La ricorrente prospetta la violazione e falsa applicazione del D.P.R. n. 600 del 1973, art. 43, comma 3, del D.P.R. n. 633 del 1972, art. 57 comma 3, del D.Lgs. n. 128 del 2015, art. 2 comma 3, e art. 11 preleggi. Lamenta in particolare che la CTR avrebbe erroneamente ritenuto che il raddoppio dei termini dell’azione accertativi dipendesse dalla previa denunzia di reato, per di più applicando retroattivamente il D.Lgs. n. 128 del 2015, art. 2, in vigore dal 2.9.2015.

La censura, ammissibile in rito, è inammissibile, essendosi formato il giudicato interno sull’infondatezza nel merito della pretesa fiscale ritenuta, con autonoma ratio, dal giudice di primo grado.

Ed invero, come puntualmente evidenziato dalla controricorrente, la CTP di Milano, non si era limitata ad escludere la ricorrenza dei presupposti per il c.d. raddoppio dei termini di decadenza, ma aggiunse a tale statuizione, preceduta dall’avverbio ‘Infinè, l’autonoma valutazione per cui criticità evidenziate nell’avviso di accertamento sono state analiticamente e dettagliatamente smentite dalla parte ricorrentè.

Orbene, a fronte di tale affermazione, chiaramente espressiva di una valutazione di infondatezza nel merito dell’accertamento spiccato nei confronti del contribuente, autonoma rispetto alla ritenuta inapplicabilità della disciplina di cui al D.P.R. n. 600 del 1973, art. 43, comma 3, l’Agenzia delle entrate propose appello unicamente con riferimento al capo della decadenza dell’azione accertativa. Tale circostanza ha determinato, così, il passaggio in giudicato della sentenza di primo grado in punto di infondatezza nel merito dell’accertamento. Statuizione che, per effetto della formazione del giudicato interno sull’infondatezza nel merito della pretesa- rilevabile anche d’ufficio-cfr. Cass. n. 6326 del 16/03/2010- rende, per l’effetto, inammissibile la censura esposta dall’Agenzia, relativa alla questione del c.d. raddoppio.

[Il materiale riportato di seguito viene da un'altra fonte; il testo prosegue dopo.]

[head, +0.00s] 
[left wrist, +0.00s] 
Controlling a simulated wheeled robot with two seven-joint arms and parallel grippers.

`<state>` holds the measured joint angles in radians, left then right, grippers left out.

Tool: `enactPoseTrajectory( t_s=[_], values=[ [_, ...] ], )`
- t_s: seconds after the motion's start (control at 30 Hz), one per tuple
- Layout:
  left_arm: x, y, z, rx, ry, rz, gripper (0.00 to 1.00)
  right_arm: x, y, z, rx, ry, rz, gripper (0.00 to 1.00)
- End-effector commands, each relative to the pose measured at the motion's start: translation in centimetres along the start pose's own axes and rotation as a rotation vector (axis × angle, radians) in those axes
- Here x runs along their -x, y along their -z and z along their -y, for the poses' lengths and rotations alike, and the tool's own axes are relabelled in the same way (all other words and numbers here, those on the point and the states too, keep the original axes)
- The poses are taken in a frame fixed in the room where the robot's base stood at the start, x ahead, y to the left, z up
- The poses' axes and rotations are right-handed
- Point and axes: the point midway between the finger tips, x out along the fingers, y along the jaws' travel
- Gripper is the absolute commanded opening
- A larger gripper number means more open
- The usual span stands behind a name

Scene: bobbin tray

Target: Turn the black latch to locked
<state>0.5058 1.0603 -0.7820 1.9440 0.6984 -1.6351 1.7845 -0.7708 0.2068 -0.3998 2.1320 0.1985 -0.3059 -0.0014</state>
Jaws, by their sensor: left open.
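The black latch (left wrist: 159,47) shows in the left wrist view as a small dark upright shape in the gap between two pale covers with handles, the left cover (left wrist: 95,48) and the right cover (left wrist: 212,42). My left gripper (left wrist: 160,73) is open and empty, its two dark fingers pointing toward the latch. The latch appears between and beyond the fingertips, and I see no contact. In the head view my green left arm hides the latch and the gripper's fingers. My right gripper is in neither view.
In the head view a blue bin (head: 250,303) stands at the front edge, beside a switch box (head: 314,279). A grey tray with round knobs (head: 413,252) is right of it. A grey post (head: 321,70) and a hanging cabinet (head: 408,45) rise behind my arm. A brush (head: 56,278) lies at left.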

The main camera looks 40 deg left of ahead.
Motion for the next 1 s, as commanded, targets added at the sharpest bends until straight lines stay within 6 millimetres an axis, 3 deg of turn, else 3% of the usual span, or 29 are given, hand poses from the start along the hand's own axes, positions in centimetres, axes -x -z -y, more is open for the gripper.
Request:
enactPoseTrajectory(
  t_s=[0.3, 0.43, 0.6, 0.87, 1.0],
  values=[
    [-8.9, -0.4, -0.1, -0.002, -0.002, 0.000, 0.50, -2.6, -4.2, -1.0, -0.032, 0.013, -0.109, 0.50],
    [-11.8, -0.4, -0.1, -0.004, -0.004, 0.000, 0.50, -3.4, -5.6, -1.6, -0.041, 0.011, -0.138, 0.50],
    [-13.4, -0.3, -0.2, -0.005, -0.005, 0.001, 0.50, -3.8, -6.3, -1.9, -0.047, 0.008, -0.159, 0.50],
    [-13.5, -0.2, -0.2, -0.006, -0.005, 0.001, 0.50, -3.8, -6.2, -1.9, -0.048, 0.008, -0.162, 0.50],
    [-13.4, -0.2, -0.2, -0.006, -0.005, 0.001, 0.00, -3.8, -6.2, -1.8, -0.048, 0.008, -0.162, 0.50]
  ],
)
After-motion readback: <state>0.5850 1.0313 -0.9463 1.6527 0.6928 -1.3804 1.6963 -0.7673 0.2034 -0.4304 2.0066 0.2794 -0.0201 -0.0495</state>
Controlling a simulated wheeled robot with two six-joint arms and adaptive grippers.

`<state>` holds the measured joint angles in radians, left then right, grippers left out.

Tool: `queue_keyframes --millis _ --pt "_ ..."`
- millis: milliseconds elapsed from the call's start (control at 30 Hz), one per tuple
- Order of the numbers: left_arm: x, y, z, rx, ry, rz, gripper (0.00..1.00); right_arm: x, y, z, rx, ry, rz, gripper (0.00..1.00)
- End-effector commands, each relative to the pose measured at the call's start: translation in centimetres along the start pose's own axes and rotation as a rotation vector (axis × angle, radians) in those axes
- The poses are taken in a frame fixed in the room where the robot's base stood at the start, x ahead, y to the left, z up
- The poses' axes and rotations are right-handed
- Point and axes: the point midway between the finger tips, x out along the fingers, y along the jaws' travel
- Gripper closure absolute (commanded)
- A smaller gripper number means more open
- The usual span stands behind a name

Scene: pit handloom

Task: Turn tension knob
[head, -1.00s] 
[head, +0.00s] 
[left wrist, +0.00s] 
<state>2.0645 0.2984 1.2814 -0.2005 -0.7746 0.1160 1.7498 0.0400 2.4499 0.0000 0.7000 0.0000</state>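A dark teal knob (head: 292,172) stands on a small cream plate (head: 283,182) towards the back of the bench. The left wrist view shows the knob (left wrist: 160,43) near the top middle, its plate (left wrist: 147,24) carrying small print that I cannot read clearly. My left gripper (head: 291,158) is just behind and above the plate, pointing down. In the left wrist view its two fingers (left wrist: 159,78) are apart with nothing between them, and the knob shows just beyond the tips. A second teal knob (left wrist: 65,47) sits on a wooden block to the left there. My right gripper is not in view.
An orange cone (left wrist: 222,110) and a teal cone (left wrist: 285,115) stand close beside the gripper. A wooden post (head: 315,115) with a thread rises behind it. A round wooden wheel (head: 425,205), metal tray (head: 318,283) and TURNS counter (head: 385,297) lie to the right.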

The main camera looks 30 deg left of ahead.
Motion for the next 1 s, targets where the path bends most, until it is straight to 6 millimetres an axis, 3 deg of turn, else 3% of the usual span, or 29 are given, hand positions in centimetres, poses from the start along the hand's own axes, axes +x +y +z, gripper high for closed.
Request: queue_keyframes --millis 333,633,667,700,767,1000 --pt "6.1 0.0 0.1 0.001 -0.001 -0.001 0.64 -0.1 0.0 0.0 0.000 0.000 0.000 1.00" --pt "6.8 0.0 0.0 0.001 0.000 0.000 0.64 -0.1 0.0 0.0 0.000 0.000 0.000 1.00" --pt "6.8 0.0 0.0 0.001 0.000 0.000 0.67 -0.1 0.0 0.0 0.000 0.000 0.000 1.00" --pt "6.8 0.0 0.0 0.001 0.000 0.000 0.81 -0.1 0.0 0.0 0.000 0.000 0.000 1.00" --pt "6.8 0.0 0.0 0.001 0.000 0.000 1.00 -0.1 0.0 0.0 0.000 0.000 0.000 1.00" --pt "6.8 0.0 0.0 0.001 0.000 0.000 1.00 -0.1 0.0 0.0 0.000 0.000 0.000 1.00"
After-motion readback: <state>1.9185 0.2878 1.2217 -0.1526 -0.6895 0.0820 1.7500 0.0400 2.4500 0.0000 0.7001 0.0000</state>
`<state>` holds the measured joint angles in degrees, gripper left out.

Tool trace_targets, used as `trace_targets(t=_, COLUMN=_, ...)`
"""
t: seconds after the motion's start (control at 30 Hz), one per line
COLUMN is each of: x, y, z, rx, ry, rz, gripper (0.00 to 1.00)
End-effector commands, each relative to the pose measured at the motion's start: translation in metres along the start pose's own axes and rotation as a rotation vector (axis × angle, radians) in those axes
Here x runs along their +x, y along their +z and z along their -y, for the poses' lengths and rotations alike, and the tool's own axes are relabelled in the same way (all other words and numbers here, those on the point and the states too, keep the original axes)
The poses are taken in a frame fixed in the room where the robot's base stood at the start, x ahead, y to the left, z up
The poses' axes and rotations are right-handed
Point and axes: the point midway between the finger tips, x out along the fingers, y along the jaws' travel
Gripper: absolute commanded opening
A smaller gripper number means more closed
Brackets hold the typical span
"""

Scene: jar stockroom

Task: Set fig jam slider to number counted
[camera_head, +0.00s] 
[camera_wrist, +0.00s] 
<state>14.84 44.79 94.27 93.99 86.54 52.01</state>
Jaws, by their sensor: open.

Sulla base di tali considerazioni, il ricorso va dichiarato inammissibile e le spese seguono la soccombenza.

P.Q.M.

Dichiara inammissibile il ricorso e condanna la ricorrente al pagamento delle spese del giudizio che liquida in favore della controricorrente in Euro 5.000,00 per compensi, oltre spese generali nella misura del 15% dei compensi.

Così deciso in Roma, il 27 settembre 2018.